I tore my eyes from the horizon and looked up to the mountains. Aurélie never understands how I can be less afraid of water than of mountains. Trekking along those narrow paths strikes me as very dangerous. Maybe the difference between us is that I start from the assumption that one is always already falling. How then not to prefer the softly carrying element to a steep, hard surface.

I revel in the joy of swimming: stretching ones limbs and never meeting any resistance. After the first, fresh prickle of the water on the skin, no further reminder of one’s contours. Where I end might be at the foot of the alps, or just as well I might have vanished, absorbed by the lake, already. “Italians all over the world, beyond the mountains, beyond the seas, listen,” demanded Mussolini when about to invade Ethopia. His rhetoric didn’t just address the people, but conjured their changed contours: “Twenty million Italians are at this moment gathered in the squares of Italy. It is the greatest demonstration that human history records. Twenty millions, one heart alone, one will alone, one decision. This manifestation signifies that the tie between Italy and Fascism is perfect, absolute, unalterable. Only brains softened by puerile illusions, by sheer ignorance, can think differently, because they do not know what exactly is the Fascist Italy of 1935.”

I constantly need to remind myself to aim for Mussolini’s castle. While not fearing the water, I don’t like to come too close to the territory of boats and ferries. Nevertheless, a yacht passed by quite close to me. It was definitely them who had come too near to the shore, not me off it. The boat-owner in his white polo-shirt gestured towards me, disdainfully tapping his chin from below, apparently suggesting that I lift my head more in order not to be hit by his bow wave. I felt insulted on various levels, but also weirdly satisfied by my secret knowledge: I had long merged with the water and the only one drownable was him.

Behind the palace, like a dark drapery, the sky had turned steel-gray. A thunder grumbled behind the mountain ridge. When Mussolini declared war on France and England in 1940, he presented it in terms of thunder and lightening: “An hour appointed by destiny has struck in the heavens of our fatherland. (Very lively cheers).” While automatically moving arms and legs, I tried to work out in my head what exactly was dangerous about swimming in a thunderstorm. Would I be electrocuted should the lightening strike the lake? I was earthed via the water, so the shock would obviously be wired through me. But then, didn’t the charge get diluted by the enormous amounts of water? Probably the only danger was a head too far above the surface, which might attract the lightning directly. In this regard, the boats and the copper linings on Mussolini’s roof should prove protective. As imposing as the palace looked, Mussolini was tucked there as a mere puppet administrator for the Germans from 1943 onwards. An SS-unit had freed him from Italian prison at a time when the Germans themselves had already lost the war, only not admitted it.

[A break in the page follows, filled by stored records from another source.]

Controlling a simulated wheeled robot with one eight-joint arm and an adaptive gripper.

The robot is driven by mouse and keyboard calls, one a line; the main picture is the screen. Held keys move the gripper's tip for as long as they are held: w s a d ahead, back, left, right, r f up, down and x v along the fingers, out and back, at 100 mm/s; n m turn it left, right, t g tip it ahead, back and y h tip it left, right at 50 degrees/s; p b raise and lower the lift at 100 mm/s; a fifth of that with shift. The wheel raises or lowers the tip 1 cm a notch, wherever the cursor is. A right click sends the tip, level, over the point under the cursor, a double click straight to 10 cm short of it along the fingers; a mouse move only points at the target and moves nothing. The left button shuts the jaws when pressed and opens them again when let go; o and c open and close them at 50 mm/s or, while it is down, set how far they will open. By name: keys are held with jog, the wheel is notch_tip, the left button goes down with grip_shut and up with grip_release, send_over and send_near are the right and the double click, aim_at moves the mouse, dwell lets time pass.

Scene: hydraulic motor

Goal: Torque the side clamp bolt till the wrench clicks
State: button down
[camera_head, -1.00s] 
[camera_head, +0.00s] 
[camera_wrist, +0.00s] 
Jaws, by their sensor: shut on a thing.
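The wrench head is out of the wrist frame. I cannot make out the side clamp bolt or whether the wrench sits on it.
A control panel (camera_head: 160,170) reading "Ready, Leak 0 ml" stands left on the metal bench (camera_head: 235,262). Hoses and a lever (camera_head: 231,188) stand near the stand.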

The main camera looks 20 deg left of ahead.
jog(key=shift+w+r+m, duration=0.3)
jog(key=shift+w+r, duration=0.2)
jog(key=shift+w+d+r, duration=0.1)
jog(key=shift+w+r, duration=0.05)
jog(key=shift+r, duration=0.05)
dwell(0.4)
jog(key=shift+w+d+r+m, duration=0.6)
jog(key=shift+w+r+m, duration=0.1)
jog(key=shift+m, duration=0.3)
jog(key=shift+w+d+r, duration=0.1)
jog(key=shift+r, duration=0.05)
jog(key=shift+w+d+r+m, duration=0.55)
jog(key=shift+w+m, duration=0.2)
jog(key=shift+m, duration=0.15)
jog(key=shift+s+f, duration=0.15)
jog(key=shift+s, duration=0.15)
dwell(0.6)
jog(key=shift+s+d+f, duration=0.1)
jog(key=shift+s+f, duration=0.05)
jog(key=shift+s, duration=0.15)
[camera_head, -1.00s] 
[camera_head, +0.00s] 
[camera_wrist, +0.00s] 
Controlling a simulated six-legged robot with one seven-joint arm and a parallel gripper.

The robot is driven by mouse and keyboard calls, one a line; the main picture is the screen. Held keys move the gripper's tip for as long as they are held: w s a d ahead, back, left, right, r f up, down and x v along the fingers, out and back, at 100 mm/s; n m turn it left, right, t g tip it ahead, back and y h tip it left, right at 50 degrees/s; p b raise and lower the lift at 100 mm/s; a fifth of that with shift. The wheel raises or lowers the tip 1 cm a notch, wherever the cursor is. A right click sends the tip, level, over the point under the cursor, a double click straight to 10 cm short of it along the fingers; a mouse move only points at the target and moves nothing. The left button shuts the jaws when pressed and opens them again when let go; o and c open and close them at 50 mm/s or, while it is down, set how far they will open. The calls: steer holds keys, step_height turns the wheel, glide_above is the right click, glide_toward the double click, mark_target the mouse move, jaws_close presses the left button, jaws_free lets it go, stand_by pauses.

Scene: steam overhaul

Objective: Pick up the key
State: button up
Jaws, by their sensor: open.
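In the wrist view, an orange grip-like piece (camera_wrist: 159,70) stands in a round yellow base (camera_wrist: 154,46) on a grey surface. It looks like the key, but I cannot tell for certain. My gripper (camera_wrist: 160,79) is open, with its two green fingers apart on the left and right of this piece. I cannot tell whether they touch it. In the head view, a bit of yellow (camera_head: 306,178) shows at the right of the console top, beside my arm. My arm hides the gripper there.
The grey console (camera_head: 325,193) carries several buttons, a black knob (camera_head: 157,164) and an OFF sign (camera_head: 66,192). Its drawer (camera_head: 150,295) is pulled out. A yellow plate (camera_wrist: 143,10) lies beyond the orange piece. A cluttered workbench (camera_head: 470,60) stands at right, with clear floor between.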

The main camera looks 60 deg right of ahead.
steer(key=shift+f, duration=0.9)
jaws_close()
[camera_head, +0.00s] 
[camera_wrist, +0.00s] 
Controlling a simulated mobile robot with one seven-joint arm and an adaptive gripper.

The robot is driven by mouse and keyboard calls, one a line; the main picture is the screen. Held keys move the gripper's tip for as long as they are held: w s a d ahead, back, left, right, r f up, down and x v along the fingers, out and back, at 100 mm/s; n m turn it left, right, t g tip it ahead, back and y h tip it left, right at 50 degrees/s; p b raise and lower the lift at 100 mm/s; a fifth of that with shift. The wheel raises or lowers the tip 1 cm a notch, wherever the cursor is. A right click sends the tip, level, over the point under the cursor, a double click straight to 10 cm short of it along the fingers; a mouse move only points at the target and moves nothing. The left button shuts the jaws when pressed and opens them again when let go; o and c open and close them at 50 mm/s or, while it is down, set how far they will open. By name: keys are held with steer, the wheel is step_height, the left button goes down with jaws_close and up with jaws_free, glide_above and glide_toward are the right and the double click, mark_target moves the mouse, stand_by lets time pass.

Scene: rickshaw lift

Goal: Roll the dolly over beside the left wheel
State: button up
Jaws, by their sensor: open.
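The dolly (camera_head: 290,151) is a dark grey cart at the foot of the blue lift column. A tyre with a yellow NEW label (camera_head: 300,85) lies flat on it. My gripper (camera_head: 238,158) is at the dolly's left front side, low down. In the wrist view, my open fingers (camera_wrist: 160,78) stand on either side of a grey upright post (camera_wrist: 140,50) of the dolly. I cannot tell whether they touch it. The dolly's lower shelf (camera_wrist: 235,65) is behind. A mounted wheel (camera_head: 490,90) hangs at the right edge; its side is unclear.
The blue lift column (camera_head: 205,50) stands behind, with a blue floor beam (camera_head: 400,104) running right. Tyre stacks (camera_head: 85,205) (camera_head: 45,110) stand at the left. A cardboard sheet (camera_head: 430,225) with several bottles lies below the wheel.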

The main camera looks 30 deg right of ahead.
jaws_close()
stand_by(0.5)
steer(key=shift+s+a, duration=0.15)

I swam back in more haste, not entirely trusting my reasoning. The lake was cloaked in quietude. I blinked into the sun through yellow haze. The surface of the water stretched in front of me, an immense velvet bed-cloth, smoothed out by an invisible giant’s hand. A flock of ducks had evacuated the water and settled on the beach. Did the ducks know something I didn’t? They had also sat there the previous days, though, and I had thought that was to get out of the way of the swans. But there were no swans today. Did the swans know something I didn’t? Where I had before inhaled the slightly moldy citrus-scent, I now smelled sulfur. They cut metal on the building site. Did the grandparents of these builders fight in the Ethopian resistance? Or as partisans in the mountains behind them? Or did they not?

I forced myself to calm down again by focusing on the horizon at the opposite end. It was lighter there, and all the landscape ran evenly towards the same point, the foothills lowering in parallel alongside the bank of the lake. I still considered it possible that I might die in that water, but the beauty, far from urging me to preserve my senses, took the edge of that possibility. Why not? Never again to carry myself, never again to hit rough ground. Why not just as well?

Finally, the drowning-option simply faded in the background, rearranging itself with ridge and shore at the horizon, as I came closer to the pontoon I had set out from – a pontoon in considerable distance, or so it seemed to me, from Mussolini’s Villa.